One of my favorite Buddhist folk tales explains a key practicality of enlightenment in the simplest terms. A young monk approaches the master with a question he has been asking himself since arriving at the monastery. What is enlightenment? What is it really, on the ground? How will it change things? He gathers courage and in one of his mindfulness training sessions, he asks. Master, what will I do once I am enlightened? The master answers with a question. What do you do now, child? Master, I chop wood and carry water. But Master, what will I do once I am enlightened? The master smiles at the young innocent, and says, “You will chop wood and carry water.”
Moral of the story: We will still live in the world. No matter how mindful we become.
A dear friend of mine heard a lecture years ago by a renowned Eastern philosopher, who was on his first tour of the US. He observed that while people in his home country meditate to reach enlightenment, to become one with all that is, to attain nirvana, he was very surprised to find that these were not the typical goals of the Western meditator.
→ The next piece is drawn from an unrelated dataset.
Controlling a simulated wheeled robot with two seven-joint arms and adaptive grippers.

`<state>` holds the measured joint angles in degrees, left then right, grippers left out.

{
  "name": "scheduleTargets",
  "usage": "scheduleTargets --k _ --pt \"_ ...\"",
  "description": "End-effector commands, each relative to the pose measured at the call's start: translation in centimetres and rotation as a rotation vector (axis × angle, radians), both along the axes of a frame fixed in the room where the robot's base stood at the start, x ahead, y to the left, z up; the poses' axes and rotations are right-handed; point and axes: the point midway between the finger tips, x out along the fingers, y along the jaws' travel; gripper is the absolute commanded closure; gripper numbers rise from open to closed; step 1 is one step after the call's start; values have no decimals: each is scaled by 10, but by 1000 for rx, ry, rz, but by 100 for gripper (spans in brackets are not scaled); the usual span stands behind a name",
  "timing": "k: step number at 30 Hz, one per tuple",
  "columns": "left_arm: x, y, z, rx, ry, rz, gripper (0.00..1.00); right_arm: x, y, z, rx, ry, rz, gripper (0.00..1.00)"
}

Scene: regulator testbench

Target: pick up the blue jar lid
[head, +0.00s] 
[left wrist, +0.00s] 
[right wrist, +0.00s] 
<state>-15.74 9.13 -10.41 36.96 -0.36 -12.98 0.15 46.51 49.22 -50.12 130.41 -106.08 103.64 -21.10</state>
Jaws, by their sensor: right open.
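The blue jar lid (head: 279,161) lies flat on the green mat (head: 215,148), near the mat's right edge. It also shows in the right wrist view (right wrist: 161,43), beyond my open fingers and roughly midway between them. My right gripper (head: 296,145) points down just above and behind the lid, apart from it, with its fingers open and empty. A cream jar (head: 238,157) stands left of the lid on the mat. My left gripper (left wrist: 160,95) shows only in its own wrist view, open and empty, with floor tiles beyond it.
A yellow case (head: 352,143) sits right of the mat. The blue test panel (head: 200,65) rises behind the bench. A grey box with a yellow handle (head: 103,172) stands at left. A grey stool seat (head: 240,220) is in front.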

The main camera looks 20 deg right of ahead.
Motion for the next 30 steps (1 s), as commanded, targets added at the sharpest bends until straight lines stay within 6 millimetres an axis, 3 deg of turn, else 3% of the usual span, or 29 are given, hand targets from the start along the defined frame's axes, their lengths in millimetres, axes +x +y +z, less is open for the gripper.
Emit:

The Westerns, he observed, had converted meditation into one of their many forms of strenuous self-improvement, like diet and exercise. They reportedly pushed themselves to do it so they could sleep better, lower their anxiety, be healthier, become happier, have better focus, and be more productive at their jobs. So these ancient traditions were transformed into one more task, rather than a path we can take to ease our minds, connect us with spirit and allow for more joy and compassion in our daily lives. I think this has been changing in many communities, and I am glad for it.
I once knew a man who was so disconnected from his feelings that I had to tell him what he was feeling. And ironically enough, when I noticed he was mad, and told him he was mad, he would claim he was not mad, but only became mad because I said he was mad. He really believed that I made him mad by noticing that he was mad. An astute young observer told me in confidence that “the reason he gets mad when you say he’s mad is because he’s embarrassed that you can tell when he’s mad before he can tell that he’s mad.” There is the extreme distance from mindfulness: dissociation. Disconnect. Lack of awareness. How can we have any hope of emotional regulation, of balance, let alone inner peace, if we don’t notice how we are feeling, if we never check in with ourselves? This is where mindfulness comes in.
A simple definition of mindfulness is cultivating the ability to know what is happening in your head at any given moment, without being carried away by it. Imagine noticing that you are getting mad before you get mad and act out. Noticing when you need a break. Noticing what thoughts are repeating themselves, and releasing them. Just being aware. Being here and now. Reflecting calmly and even with compassion – for ourselves as well as for others. And reminding ourselves that calm is just as contagious as fear and anxiety. Calm is just as contagious as impatience and frustration. We can spread calm. Within ourselves and without. And we can do so while continuing to chop wood and carry water, through our work in the world as well.